Since its Feb. 1 coup against Aung San Suu Kyi's elected government, the military has tried to stamp out dissent and has killed or arrested hundreds of protesters.

The junta's opponents have formed militias known as People's Defence Forces (PDF), most of which are lightly armed and have received limited training, with their attacks focused mainly in rural areas or smaller cities.

The state-run Global New Light of Myanmar newspaper carried a photograph of four arrested people in front of a weapons cache. It said more than 100 firearms, 10,000 bullets, 499 grenades, plus bombs and detonators were seized.

The report said those arrested confessed to receiving training and arms from the Kachin Independence Army (KIA), an ethnic minority army with a long history of conflict with the military.

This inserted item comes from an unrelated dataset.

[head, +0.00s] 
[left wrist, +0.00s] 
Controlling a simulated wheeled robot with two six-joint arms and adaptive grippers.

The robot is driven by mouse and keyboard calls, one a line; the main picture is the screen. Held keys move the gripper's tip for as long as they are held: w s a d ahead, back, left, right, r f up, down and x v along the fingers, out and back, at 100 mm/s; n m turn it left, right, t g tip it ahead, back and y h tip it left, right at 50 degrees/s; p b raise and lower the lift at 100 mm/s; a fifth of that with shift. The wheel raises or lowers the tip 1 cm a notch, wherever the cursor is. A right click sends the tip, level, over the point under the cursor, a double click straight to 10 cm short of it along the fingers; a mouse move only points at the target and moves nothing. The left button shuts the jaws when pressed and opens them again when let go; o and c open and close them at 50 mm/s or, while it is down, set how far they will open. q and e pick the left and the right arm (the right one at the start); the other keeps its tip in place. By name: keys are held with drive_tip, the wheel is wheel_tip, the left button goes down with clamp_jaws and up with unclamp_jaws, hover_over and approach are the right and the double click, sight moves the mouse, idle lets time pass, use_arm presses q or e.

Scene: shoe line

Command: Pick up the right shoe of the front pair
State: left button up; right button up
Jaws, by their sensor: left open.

The newspaper said security forces made the arrests after a clash with the newly formed Mandalay PDF on Tuesday in which it said eight militia were killed and eight detained.

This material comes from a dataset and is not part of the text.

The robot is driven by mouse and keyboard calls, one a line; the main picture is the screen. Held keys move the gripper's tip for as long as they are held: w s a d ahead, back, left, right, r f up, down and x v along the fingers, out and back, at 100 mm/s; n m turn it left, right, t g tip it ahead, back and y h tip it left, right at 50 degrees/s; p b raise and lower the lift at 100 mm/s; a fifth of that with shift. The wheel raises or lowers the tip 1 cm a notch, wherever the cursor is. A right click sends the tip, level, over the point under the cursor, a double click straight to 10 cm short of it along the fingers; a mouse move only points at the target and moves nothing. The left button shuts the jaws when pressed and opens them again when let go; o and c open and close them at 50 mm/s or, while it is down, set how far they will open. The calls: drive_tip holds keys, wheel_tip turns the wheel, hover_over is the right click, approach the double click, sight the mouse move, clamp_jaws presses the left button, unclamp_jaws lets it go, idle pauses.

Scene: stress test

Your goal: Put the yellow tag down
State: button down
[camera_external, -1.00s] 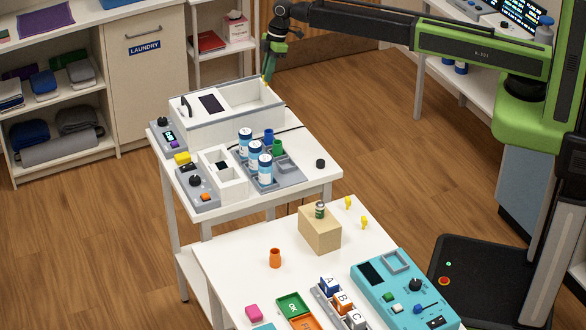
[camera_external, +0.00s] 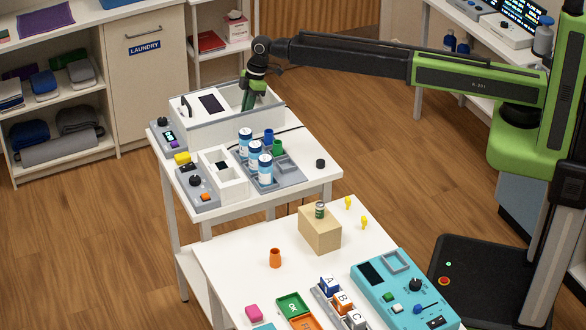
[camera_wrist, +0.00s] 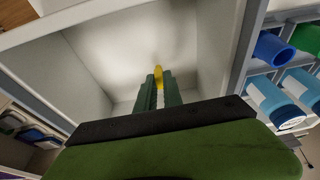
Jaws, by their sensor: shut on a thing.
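The yellow tag (camera_wrist: 158,76) shows between the green fingertips of my gripper (camera_wrist: 158,90) in the wrist view. My gripper is shut on it. In the external view my gripper (camera_external: 247,104) points down into the open compartment of the white box (camera_external: 215,124) on the far table. The fingertips are partly hidden there by the box's front wall, and the tag is not visible in that view. In the wrist view the pale compartment walls and floor (camera_wrist: 120,45) surround the tag. I cannot tell whether the tag touches the floor.
White-and-blue bottles (camera_external: 255,154) stand in a grey rack in front of the box, beside a blue cup (camera_external: 269,136) and a green cup (camera_external: 277,147). The near table holds a wooden block (camera_external: 319,232) and a teal panel (camera_external: 405,292).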

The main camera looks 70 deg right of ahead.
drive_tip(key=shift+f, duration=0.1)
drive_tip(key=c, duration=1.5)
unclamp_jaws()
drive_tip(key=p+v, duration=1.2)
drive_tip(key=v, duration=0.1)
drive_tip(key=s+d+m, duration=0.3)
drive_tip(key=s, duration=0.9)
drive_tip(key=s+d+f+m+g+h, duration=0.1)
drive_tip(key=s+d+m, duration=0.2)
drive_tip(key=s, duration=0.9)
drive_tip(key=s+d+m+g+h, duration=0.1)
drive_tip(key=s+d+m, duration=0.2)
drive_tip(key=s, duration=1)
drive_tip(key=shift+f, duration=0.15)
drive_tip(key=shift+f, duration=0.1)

Spokespersons for the Mandalay PDF and the KIA did not immediately answer calls seeking comment.

At least 877 people have been killed by security forces and more than 6,000 arrested since the coup, according to activists' figures. The junta disputes those figures and says the number killed is much lower.

In an interview with media in Russia during a visit this week, junta leader Min Aung Hlaing said the bloodshed was a result of protests going too far.

"If it goes beyond the normal protests and leads to violence, the respective security forces will have to respond to avoid affecting the public and rule of law," he said, according to excerpts shared on the Telegram messaging app of military-owned Myawaddy TV.

Min Aung Hlaing, who wore a business suit during the interview, said Myanmar needed stability and could start the process towards holding another election "roughly within two years".

Most western countries have called not for an election but the reinstatement of the government of Suu Kyi, who is on trial accused by the junta of corruption and incitement, among other offences, which her legal team rejects.

Efforts by Myanmar's Southeast Asian neighbours to convince the junta to end violence and start dialogue with its opponents have so far been unsuccessful.

Min Aung Hlaing stressed in the interview that Myanmar had no enemies but only friends, including the United States, and said Russia was "a very close friend".